E- Environmental improvement goes beyond reducing a company’s carbon footprint and climate impact. It means being more energy efficient, reducing waste, and avoiding natural capital depletion and doing all of these consistently across their supply chain. This means that their shop floors, offices, and the entire ecosystem need to look at their current infrastructure and practices through the lens of environmental impact and put measures in place to make improvements.
S- Protection of human rights, improved employee safety, and enhanced labor relations form the society aspect of ESG. This includes having a more diverse employee base, addressing inequality and discrimination, and creating a model work environment across facilities and the broader supply chain. Companies are realizing that their policies and measures can have a large impact on society and are taking steps to create more equitable and inclusive environments in their value chains.
G- First and foremost, governance demands transparency and ethical behavior at the board level and then across the C-suite. Having the right escalation protocols, risk tolerances, and uniform compensation policies are just some of the key aspects of governance.
ESG improvements require that materiality assessments be done for all three aspects. This requires data, but not just bulky, unformatted, and non-contextual data. For real change and action to take place, the right data needs to be collected for the metrics that matter. Then a strategy for the next 3 to5 years needs to be drawn out and broken into short-term deliverables and action items for manufacturing plants and partner locations. Communication of clearly drawn-out goals, discussion with internal and external stakeholders, and the identification of high-concern issues to act upon should constitute the ESG endeavor. Forbes finishes their post by highlighting that ESG is now a core part of doing business and creates both responsibility and opportunity for the manufacturing industry as a whole.
In order to create effective ESG strategy and action plans, it is imperative that manufacturers are able to collect relevant data from their own shop floors and the processes that directly impact them. The largest gap in data collection and visibility exists at the frontline-worker level, and this is the case in both large and small manufacturers and their supply-chain partners as well. ESG progress works in a very similar manner to Industry 4.0 adoption and digital transformation and uses the same technologies that enable process improvement and efficiency gains. IT platforms and AI play a major role in both.

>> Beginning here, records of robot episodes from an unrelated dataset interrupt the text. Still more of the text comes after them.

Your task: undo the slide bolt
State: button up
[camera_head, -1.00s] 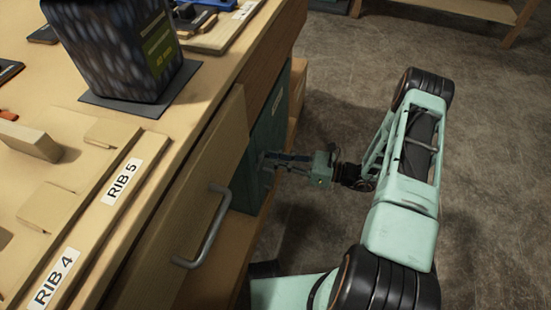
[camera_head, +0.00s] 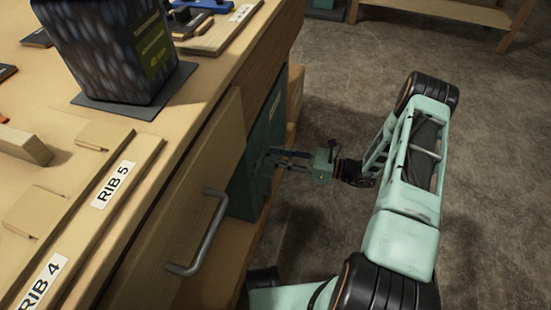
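My gripper (camera_head: 290,160) reaches in from the right to the front of a green cabinet or box (camera_head: 265,140) set under the workbench. Its fingers lie close against that green face. The slide bolt is not clearly visible; the fingers and the bench edge hide that spot. I cannot tell whether the fingers are closed on anything.
A wooden drawer front (camera_head: 185,200) with a metal bar handle (camera_head: 203,237) is left of my gripper. The bench top (camera_head: 100,120) carries a dark patterned container (camera_head: 115,50), wooden blocks and labelled boards. The floor (camera_head: 350,60) at right is open.

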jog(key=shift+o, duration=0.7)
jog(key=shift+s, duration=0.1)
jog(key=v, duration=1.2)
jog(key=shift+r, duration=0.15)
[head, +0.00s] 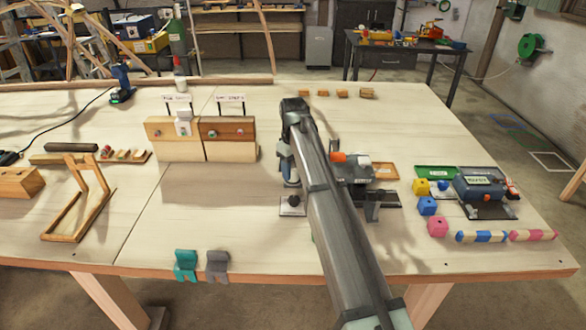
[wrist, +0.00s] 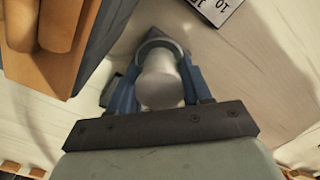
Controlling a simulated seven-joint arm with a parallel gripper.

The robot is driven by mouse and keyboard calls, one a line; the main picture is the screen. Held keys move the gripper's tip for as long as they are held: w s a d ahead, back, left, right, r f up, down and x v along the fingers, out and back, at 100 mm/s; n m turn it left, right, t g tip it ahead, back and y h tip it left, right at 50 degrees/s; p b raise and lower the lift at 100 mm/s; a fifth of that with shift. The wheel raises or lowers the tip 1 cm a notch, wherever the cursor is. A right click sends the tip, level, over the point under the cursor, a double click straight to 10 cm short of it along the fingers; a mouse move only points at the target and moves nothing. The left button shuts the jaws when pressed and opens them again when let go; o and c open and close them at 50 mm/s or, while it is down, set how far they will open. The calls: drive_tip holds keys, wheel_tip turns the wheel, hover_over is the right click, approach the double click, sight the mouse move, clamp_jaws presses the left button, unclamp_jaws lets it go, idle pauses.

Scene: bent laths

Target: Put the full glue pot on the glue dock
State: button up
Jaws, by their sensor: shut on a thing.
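A pale grey, round-topped pot (wrist: 161,84) sits between the blue fingers of my gripper (wrist: 157,70) in the wrist view. My gripper is shut on it. I cannot read how full the pot is. In the head view my gripper (head: 290,172) hangs at mid-table behind my arm, which hides much of it. Just below it is a small grey plate with a dark spot (head: 292,207). I cannot tell whether that plate is the glue dock, or whether the pot touches it. A white object (head: 183,123) stands at the left wooden block.
Two wooden blocks (head: 228,137) with signs stand left of my gripper. A grey and orange tool (head: 352,168) is close on its right. A dark blue machine (head: 480,186) and coloured cubes (head: 427,205) lie further right.

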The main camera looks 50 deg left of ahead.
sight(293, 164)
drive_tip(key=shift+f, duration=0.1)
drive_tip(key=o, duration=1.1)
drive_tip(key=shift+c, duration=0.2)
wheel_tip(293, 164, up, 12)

The Webalo platform connects the frontline workforce to larger enterprise applications, which enables ESG-relevant data to be gathered, contextualized, and presented to the right decision and policy makers within the organization and the supply chain. Webalo empowers the workforce through simplicity, mobility, visibility, clear vision, and inclusivity, and unlocks the value of connected-worker data through continuous improvements, optimization using AI/ML, and synchronization with the digital worlds.

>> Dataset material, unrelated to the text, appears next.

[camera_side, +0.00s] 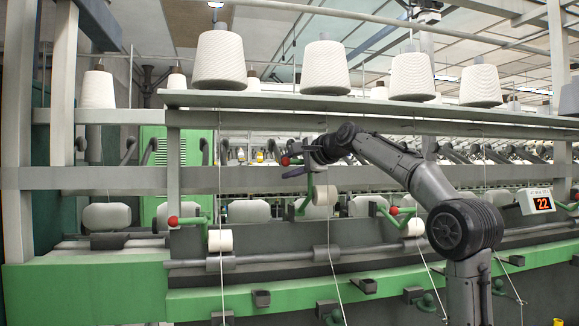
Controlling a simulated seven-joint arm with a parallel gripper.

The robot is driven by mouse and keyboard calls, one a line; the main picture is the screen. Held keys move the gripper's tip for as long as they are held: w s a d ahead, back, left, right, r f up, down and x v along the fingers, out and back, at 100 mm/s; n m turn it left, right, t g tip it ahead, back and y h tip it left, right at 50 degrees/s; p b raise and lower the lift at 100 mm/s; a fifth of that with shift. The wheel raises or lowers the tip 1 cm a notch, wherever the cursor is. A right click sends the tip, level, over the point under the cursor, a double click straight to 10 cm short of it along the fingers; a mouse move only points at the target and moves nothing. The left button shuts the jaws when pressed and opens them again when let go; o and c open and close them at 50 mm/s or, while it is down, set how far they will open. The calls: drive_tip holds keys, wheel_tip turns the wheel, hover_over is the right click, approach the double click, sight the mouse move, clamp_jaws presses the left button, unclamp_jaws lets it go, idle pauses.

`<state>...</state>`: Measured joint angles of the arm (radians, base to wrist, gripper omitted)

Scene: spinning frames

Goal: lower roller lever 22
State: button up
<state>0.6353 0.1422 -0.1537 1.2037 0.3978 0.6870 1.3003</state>
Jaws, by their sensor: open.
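A green roller lever with a red ball knob (285,160) stands in the middle of the frame. Its white roller (322,195) sits higher than the rollers of the levers on either side, so this lever is raised. My gripper (297,168) is open right beside the red knob. I cannot tell whether the fingers are around the knob or touch it.
A lowered lever with a red knob (172,221) and white roller (220,240) is at left; another red knob (394,211) is at right. A shelf (350,104) with large yarn cones (219,60) runs above my arm. Threads hang down the frame.

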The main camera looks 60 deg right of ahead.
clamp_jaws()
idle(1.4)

With Webalo, manufacturers can create an ecosystem of partnerships focused on sustainable data collection. Workers using the platform can easily configure applications and start collecting relevant data while the platform automatically logs process data, start and end times, and user info. The platform provides enterprise-wide integration, which presents many ESG opportunities: health-monitoring systems for the well-being of workers can be used, live messaging and communication can lead to effective collaboration on ESG deliverables, optimized machine-learning algorithms can predict ESG patterns and suggest future actions, wearable devices can lead to safer and more effective operations, voice-recognition systems can reduce manual inputs and save digital waste, and a convergence of multiple technologies can lead to the establishment of an industrial metaverse.
At Webalo, we believe platforms that provide workforce digitization and optimization are the key to establishing a strong foundation for a manufacturer’s ESG strategy. The three main deliverables of Webalo’s value proposition for manufacturers are reducing digital waste, respecting employee and stakeholder privacy, and increasing inclusivity. Going paperless with Webalo is a mere start to a company’s ESG initiatives, but a critical milestone nonetheless, as it ushers in the new age of workforce intelligence and digital transformation.
As the Webalo platform gains momentum, it can truly catapult manufacturers and their supply partners into an optimized ESG scenario where emissions and climate impact are under control, clear policies exist, and a diverse workforce acts collectively to deliver products made ethically under the right governance infrastructure. What begins with the automation of workflows can transform in a year into the optimization of end-to-end processes, first at a manufacturer’s own plant and then at their partner locations. This transformation is followed by AI-driven innovations and predictive metaverse scenarios that occur two to three years post implementation.